Records of robot episodes
○ ○ ○

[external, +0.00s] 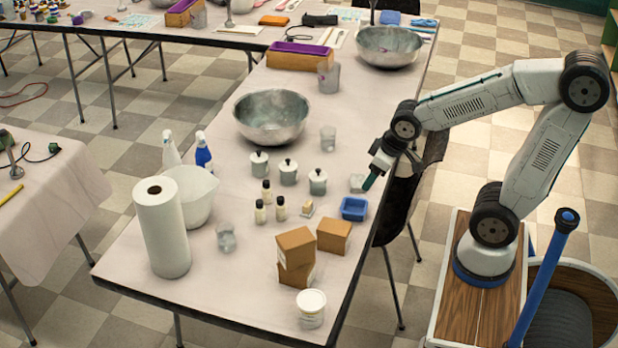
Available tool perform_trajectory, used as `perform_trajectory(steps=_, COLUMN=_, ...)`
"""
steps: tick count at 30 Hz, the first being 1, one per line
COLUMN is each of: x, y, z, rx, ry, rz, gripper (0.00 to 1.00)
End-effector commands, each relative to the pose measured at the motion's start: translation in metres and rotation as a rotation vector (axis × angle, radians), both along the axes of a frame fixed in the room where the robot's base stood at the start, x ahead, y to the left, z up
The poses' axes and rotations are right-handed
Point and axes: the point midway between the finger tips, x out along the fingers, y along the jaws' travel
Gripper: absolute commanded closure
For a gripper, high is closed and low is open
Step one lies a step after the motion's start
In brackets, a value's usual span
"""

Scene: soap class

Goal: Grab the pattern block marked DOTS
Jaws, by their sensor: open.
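No marking that reads DOTS is legible in the external view, so I cannot tell which thing is the pattern block. A small pale grey block-like thing (357,183) lies on the table near its right edge. A small cream and tan piece (307,209) lies further left. Brown boxes sit in front: one atop another (295,245) and one beside them (334,236).
A blue tray (354,209) sits just in front of my gripper. Several lidded metal pots (289,172) and small bottles (280,208) stand left. A steel bowl (271,117), clear cup (328,139), paper roll (161,228) and white tub (311,308) share the table (225,285).

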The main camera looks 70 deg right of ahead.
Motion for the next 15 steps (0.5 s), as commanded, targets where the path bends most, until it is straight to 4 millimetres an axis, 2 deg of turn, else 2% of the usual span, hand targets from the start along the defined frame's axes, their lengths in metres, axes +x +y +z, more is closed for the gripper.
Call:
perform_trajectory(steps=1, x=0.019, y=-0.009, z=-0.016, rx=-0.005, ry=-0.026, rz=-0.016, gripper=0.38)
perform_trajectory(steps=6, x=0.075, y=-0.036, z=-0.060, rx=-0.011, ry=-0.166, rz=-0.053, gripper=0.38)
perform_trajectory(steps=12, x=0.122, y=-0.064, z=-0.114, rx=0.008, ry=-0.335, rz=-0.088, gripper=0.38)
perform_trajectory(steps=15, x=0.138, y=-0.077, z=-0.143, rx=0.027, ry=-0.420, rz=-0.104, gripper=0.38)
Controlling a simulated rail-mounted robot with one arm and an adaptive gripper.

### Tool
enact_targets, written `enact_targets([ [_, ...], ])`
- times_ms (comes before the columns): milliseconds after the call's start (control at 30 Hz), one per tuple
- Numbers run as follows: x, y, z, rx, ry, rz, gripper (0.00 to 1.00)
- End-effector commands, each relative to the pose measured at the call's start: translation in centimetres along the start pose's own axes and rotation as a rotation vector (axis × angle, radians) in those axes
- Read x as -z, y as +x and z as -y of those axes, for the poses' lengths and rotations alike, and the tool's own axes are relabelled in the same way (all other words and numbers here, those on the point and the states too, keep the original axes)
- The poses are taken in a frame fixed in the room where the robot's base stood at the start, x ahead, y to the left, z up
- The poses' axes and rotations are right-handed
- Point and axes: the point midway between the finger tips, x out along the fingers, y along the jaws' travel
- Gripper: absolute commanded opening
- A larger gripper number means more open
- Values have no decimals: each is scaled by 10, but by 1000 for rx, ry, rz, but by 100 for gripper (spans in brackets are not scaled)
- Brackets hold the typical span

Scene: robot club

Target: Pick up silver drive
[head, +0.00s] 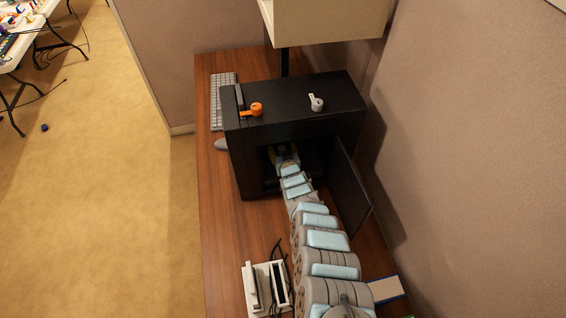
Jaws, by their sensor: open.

○ ○ ○

● **What you should do**:
Transcribe the listing above verbatim. Omit the pictures.

● **Result for this task**:
[external, +0.00s] 
Available tool perform_trajectory, used as `perform_trajectory(steps=_, COLUMN=_, ...)`
"""
steps: tick count at 30 Hz, the first being 1, one per line
COLUMN is each of: x, y, z, rx, ry, rz, gripper (0.00 to 1.00)
End-effector commands, each relative to the pose measured at the motion's start: translation in metres and rotation as a rotation vector (axis × angle, radians), both along the axes of a frame fixed in the room where the robot's base stood at the start, x ahead, y to the left, z up
The poses' axes and rotations are right-handed
Point and axes: the point midway between the finger tips, x out along the fingers, y along the jaws' travel
Gripper: absolute commanded closure
For a gripper, high is closed and low is open
Step one lies a step after the motion's start
In brackets, a value's usual span
"""

Scene: soap class

Goal: Grab the pattern block marked DOTS
Jaws, by their sensor: open.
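No marking that reads DOTS is legible in the external view, so I cannot tell which thing is the pattern block. A small pale grey block-like thing (357,183) lies on the table near its right edge. A small cream and tan piece (307,209) lies further left. Brown boxes sit in front: one atop another (295,245) and one beside them (334,236).
A blue tray (354,209) sits just in front of my gripper. Several lidded metal pots (289,172) and small bottles (280,208) stand left. A steel bowl (271,117), clear cup (328,139), paper roll (161,228) and white tub (311,308) share the table (225,285).

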The main camera looks 70 deg right of ahead.
Motion for the next 15 steps (0.5 s), as commanded, targets where the path bends most, until it is straight to 4 millimetres an axis, 2 deg of turn, else 2% of the usual span, hand targets from the start along the defined frame's axes, their lengths in metres, axes +x +y +z, more is closed for the gripper.
Call:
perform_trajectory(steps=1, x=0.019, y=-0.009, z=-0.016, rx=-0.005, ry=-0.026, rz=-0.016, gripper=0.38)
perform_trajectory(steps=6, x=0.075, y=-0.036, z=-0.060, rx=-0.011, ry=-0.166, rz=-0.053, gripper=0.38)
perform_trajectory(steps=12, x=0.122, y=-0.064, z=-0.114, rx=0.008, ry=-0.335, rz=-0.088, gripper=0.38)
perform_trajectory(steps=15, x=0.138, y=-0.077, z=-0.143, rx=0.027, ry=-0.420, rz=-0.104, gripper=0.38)
Controlling a simulated rail-mounted robot with one arm and an adaptive gripper.

### Tool
enact_targets, written `enact_targets([ [_, ...], ])`
- times_ms (comes before the columns): milliseconds after the call's start (control at 30 Hz), one per tuple
- Numbers run as follows: x, y, z, rx, ry, rz, gripper (0.00 to 1.00)
- End-effector commands, each relative to the pose measured at the call's start: translation in centimetres along the start pose's own axes and rotation as a rotation vector (axis × angle, radians) in those axes
- Read x as -z, y as +x and z as -y of those axes, for the poses' lengths and rotations alike, and the tool's own axes are relabelled in the same way (all other words and numbers here, those on the point and the states too, keep the original axes)
- The poses are taken in a frame fixed in the room where the robot's base stood at the start, x ahead, y to the left, z up
- The poses' axes and rotations are right-handed
- Point and axes: the point midway between the finger tips, x out along the fingers, y along the jaws' travel
- Gripper: absolute commanded opening
- A larger gripper number means more open
- Values have no decimals: each is scaled by 10, but by 1000 for rx, ry, rz, but by 100 for gripper (spans in brackets are not scaled)
- Brackets hold the typical span

Scene: robot club

Target: Pick up silver drive
[head, +0.00s] 
Jaws, by their sensor: open.

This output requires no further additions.